Вот и все источники музыкального образования.
А к музыке, к гармони тянуло. Хотелось чем-то выделяться из общей массы, повоображать перед девчонками.  Да бодливой корове бог рог не дает. Музыкального слуха в моих генах совершенно не было, но обделен я был не до конца. Мама у меня была музыкальной, отцу же медведь на ухо наступил. Но в молодости он играл на балалайке и его талант был востребован. Все познается в сравнении, сравню и я себя. С Ельциным. Великий Ельцин, не имея слуха, судя по телевизионным показам, отлично играл на ложках. Оказывается, чувство ритма у него было отличное. Вот это меня с ним и роднило. Ельцин, конечно, о своем родственнике по духу и не догадывался, но на гармони я играть научился. На ней ритм задавала басовая сторона, а на голосовой надо было вписаться в доминанту, заданную басами. Вот так все просто.
 Играл самое популярное, востребованное. Вальс, русскую, барыню, страдания. В саду, насилуя инструмент. В клубе, когда стоящие гармонисты начинали разводить девок по интересам, и наступало время, когда всей остальной честной компании некуда было выплеснуть излишек недовостребованной энергии. Тогда и звучало:
- Мишка, сыграй.
А Мишка и рад стараться.
Играл на свадьбах, благо родни было много, а в бытность комсомольской юности было много друзей, торжество которых обойти было невозможно. Штатный гармонист или баянист, бывало, после второго-пятого перепляса и очередного перекуса засыпал в первом комфортном для этого случая месте. Тогда вновь звучало:
 Мишка, играй.
 Мишка старался. Не ради корысти, ради интереса. Свадьбы были длинные, до трех полных дней, а организм молодой, не изношенный. Левая рука от кисти до локтя опухала.

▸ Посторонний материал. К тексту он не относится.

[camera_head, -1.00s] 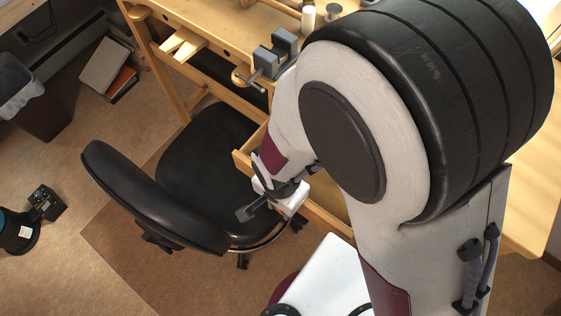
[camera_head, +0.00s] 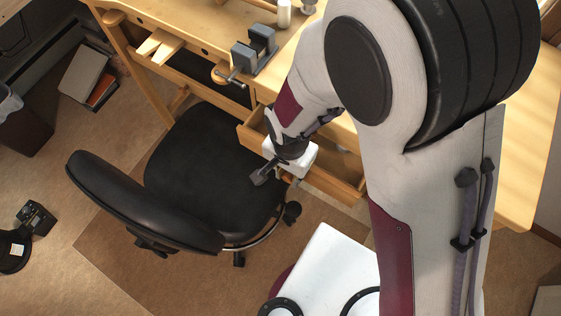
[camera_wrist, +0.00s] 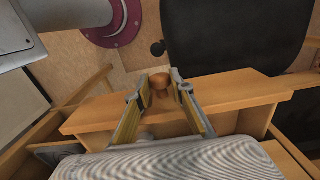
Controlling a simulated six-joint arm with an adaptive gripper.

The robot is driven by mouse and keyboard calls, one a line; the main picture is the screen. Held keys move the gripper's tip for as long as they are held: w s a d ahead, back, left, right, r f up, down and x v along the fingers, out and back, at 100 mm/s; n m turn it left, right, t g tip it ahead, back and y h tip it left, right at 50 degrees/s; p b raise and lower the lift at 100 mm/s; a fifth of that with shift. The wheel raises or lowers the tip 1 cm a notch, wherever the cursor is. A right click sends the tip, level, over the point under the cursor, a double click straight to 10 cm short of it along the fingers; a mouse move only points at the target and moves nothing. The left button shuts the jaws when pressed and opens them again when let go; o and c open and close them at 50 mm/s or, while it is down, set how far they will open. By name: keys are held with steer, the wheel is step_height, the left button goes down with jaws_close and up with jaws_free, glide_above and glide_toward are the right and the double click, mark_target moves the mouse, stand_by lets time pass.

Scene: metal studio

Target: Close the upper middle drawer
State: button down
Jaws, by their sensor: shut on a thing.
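The wooden drawer (camera_head: 335,187) stands pulled out from the pale wooden bench, beyond the black chair. In the wrist view, its front panel (camera_wrist: 235,90) runs across the middle, with the drawer's inside on the near side. My gripper (camera_wrist: 160,82) reaches over the front panel, with one finger on each side of a round brown knob (camera_wrist: 160,86), and is shut on it. In the head view, my gripper (camera_head: 284,166) is at the drawer front, and my arm hides part of the drawer and the knob.
A black office chair (camera_head: 205,160) stands close to the drawer front, its seat left of my gripper. A grey vise (camera_head: 254,50) sits on the bench top (camera_head: 190,25).

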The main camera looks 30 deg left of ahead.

Великим музыкантом я не стал, но на свадьбах хмельные женщины под мою игру плясали с огромным удовольствием. Им была не просто игра нужна, им подтряхнуть надо было всей гармонью, под всю их стать и всю их грудь играющую. Раздробить в пляске надо было под гармонный перебор. Вот это мне удавалось.
А дальше были частушки. Это было искусство своего рода. Любовные, лиричные, политизированные, похабные… . Из похабной частушки специалист своего дела всегда мог сделать достаточно наперченный и вполне цензурный вариант. В любой частушке всегда есть смысл и доля похабщины уже дело культуры исполнителя.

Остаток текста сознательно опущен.